In a sense, of course, this is nothing new. The current rebellion is just the latest in a recurring series of waves, another example the old “conservative” versus “Rockefeller” Republicans drama that propelled Barry Goldwater to the GOP presidential nomination in 1964, and almost won the nomination for Ronald Reagan in 1976. It’s the same dynamic, in fact, that in the ‘70s and ‘80s helped propel people like Orrin Hatch and Mitch McConnell — and yes, Thad Cochran — into the Senate. The GOP is prone to these recurring, generational insurgencies because its elected officials tend to go to Washington promising to do good, and end up doing well.

The tea party, which is admittedly more mood than party, has been struggling to find a line that will hold against the endless expansion of public debt and federal power. But it can’t make such a line hold without first changing the behavior of elected Republicans who claim to share its agenda. And it can’t do that without putting the fear of God into them. Which means it has to not just hold rallies, but take scalps. In 2010, Bob Bennett of Utah unwillingly provided his scalp to Mike Lee. Two years later, Richard Lugar of Indiana gave his to Richard Mourdock (who went on to lose his to the Democrat in the general). This year, it’s looking like Thad Cochran’s turn for the traditional biennial tea party haircut.

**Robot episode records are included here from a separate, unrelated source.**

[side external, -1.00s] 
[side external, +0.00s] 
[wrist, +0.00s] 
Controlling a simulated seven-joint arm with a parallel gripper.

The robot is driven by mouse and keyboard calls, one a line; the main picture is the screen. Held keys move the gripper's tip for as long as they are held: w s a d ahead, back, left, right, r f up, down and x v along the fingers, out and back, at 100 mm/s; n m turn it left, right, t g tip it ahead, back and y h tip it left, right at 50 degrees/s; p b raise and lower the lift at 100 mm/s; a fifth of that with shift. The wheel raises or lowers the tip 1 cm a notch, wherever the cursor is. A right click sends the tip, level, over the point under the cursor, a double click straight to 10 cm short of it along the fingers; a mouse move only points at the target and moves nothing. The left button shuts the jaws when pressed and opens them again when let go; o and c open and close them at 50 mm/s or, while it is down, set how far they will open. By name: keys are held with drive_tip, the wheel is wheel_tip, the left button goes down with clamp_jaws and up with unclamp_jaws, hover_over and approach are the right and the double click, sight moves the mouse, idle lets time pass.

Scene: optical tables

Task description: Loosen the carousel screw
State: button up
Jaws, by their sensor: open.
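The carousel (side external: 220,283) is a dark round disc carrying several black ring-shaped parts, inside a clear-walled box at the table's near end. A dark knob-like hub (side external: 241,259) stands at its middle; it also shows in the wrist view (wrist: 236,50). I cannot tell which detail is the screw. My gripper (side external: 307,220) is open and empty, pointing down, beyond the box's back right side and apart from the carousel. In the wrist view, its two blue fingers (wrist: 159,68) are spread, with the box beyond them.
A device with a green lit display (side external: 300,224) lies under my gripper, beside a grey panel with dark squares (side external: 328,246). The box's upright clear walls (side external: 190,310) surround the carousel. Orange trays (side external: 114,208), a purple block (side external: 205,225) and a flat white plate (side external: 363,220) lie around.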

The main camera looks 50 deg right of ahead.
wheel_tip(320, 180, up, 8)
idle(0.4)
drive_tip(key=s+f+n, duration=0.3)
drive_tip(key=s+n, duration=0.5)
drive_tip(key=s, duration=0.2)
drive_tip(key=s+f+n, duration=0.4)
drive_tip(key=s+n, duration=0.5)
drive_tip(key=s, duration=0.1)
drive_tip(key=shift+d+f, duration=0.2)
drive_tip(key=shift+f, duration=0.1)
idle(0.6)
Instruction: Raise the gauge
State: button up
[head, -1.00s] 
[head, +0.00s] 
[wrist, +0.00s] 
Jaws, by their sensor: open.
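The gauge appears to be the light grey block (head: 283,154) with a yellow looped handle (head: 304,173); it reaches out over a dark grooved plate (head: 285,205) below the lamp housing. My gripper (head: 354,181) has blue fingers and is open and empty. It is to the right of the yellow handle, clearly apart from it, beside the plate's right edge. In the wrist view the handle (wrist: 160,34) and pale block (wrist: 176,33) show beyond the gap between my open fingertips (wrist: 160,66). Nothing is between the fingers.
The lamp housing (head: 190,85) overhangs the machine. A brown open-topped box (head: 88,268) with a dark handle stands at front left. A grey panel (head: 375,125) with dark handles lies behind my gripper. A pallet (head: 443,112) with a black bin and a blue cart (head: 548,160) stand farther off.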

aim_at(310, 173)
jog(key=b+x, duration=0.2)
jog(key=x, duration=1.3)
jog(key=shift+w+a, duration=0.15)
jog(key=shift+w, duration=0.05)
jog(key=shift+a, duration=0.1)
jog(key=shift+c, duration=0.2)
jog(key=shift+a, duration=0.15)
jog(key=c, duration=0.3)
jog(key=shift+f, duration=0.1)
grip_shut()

What, one may wonder, is the point? What is the point of the endless “GOP civil wars”? What philosophical difference really separates the would-be scalp-seekers and their chosen scalp-donors?

To progressives, Cochran and McDaniel must look like just another pair of right-wing white Southern Christian peas in a pod, voicing the same conservative boilerplate on almost every current issue. But to those who are actually engaged in the fight, the difference boils down to the willingness to fight, to draw and hold lines in the sand. And there Cochran has nothing to offer. He has never been a fighter and won’t ever be. But McDaniel might.

Behind that divide is a still deeper one, and that is between the pro-business and pro-market wings of the GOP. As the Washington Examiner’s astute Tim Carney nicely summarizes, in Mississippi you find, “Rich libertarian investors on McDaniel’s side. Rich Republican lobbyists on Cochran’s side. People who want smaller government because they believe it’s best versus people who want flexible Republicans elected — either because it profits them, or because they’re just loyal to the GOP.” He adds, “This has been the split in the GOP since the bailouts: K Street versus the Tea Party.”

Exactly. The “tea party versus establishment” fight pits pro-business Republicans against pro-market Republicans for control of the future of the party. Will the GOP fight for smaller, constitutionally limited government, or keep going along with ever-growing, never-limited government?

And although, as we’ve seen with the issue of bailouts, pro-market Republicans are winning the arguments, pro-business Republicans are still winning the elections. That, of course, makes the pro-market Republicans all the more frustrated, and all the more hungry for scalps.

Which is why I’m calling it for McDaniel on June 24.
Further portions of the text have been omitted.